* **Task brief**
Search the entries below. Return every line that has "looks" in it.

(Records of robot tool calls)
-------

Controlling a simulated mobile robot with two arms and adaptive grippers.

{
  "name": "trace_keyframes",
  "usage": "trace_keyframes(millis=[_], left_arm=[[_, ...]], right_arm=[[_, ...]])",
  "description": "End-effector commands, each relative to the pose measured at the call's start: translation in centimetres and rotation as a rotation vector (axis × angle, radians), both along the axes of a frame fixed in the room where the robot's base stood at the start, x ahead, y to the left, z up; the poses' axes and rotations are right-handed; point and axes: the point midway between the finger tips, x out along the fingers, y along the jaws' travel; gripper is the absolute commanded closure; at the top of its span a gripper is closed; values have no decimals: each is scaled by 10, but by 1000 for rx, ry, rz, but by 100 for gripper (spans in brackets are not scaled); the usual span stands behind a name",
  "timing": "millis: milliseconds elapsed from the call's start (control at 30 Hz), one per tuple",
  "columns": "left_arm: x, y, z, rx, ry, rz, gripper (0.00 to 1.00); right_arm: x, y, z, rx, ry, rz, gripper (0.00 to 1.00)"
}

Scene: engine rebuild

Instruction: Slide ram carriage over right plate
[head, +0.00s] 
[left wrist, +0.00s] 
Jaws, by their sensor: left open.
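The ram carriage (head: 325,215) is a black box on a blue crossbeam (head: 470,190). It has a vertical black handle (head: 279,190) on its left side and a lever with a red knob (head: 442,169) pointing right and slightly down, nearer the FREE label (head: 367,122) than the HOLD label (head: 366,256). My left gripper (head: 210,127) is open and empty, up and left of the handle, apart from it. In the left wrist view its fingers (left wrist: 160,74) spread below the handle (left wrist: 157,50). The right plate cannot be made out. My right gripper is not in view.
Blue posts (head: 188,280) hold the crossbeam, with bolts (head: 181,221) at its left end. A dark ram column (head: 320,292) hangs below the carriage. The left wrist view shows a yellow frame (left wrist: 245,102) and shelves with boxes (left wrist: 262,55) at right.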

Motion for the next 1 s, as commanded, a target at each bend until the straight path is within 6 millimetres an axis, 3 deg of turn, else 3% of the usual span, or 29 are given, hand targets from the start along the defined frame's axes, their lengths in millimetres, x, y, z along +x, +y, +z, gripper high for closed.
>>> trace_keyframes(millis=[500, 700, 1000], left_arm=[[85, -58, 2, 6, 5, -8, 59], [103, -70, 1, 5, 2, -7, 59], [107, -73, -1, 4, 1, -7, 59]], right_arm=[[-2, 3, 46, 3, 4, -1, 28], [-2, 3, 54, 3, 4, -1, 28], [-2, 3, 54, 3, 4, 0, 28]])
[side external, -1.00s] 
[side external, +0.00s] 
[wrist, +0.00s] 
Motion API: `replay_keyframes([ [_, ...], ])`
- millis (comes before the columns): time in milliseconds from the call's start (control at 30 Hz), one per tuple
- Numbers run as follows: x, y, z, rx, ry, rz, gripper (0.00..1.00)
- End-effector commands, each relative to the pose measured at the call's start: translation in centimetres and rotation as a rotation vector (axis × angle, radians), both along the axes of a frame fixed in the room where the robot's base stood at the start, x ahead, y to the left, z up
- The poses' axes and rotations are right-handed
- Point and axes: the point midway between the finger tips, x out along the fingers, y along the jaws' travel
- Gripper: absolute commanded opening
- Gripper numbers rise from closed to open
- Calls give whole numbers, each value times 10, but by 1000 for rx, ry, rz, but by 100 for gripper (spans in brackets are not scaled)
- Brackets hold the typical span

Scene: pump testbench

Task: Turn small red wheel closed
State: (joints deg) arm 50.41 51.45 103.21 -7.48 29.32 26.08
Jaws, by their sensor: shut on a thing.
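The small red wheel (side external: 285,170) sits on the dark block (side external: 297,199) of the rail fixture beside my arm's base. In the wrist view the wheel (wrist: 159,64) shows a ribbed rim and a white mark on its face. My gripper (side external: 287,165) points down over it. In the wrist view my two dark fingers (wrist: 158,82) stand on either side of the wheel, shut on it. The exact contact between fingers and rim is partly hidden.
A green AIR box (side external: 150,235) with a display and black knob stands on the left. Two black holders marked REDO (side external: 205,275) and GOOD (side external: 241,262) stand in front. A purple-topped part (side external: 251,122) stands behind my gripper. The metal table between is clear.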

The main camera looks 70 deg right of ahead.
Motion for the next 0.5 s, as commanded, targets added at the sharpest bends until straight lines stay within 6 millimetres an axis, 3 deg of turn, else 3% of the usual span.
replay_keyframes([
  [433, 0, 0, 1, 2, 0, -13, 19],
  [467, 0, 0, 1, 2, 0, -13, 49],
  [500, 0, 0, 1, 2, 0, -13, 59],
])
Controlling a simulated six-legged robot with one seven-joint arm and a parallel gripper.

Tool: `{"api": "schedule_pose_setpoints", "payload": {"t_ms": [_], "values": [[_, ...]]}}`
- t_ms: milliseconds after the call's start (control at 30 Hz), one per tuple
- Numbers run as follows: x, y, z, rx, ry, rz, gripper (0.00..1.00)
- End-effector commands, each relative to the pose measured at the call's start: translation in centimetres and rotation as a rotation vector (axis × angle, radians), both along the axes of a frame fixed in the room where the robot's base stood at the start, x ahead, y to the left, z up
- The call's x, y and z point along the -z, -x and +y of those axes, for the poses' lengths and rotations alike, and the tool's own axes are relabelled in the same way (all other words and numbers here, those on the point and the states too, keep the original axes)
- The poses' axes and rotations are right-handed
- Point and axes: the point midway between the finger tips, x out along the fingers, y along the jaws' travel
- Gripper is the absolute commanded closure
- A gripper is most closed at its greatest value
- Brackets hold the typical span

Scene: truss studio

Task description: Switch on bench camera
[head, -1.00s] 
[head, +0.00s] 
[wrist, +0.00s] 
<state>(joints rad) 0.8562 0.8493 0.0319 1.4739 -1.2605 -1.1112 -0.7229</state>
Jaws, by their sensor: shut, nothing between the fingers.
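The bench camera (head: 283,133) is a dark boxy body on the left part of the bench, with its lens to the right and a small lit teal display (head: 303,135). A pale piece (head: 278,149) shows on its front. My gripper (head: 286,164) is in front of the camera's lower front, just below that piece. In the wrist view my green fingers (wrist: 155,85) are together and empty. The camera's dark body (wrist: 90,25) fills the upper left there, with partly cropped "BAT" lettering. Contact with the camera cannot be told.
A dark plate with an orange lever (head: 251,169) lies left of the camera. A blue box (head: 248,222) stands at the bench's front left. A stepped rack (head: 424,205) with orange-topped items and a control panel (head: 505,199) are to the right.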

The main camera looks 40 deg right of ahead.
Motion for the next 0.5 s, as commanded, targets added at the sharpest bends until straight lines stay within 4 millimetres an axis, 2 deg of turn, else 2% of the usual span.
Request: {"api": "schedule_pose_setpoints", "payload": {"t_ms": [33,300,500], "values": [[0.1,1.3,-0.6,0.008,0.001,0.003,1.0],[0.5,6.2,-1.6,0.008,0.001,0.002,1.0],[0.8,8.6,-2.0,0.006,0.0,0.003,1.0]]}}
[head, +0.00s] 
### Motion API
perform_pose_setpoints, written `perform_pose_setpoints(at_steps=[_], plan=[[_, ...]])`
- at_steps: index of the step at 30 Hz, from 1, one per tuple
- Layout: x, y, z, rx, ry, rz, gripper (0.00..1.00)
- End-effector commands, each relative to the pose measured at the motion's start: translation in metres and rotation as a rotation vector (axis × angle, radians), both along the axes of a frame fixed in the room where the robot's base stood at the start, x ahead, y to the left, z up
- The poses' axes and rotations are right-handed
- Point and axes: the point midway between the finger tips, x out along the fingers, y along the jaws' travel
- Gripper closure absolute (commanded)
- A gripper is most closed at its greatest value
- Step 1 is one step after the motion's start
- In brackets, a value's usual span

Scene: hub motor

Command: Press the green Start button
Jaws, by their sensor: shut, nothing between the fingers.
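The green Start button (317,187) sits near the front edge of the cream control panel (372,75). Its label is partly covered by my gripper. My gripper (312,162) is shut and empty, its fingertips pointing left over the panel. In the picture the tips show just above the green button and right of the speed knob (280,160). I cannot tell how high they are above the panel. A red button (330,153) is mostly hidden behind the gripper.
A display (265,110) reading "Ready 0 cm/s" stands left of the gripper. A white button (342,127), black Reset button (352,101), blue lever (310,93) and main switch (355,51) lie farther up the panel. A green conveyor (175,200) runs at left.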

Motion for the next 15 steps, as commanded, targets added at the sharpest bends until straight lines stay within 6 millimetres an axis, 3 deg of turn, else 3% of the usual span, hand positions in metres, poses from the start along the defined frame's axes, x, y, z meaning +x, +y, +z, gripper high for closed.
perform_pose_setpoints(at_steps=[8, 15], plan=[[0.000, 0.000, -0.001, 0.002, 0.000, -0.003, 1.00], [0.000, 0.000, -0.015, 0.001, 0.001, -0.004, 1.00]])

-------

* **Task answer**
The main camera looks 70 deg right of ahead.
The main camera looks 40 deg right of ahead.

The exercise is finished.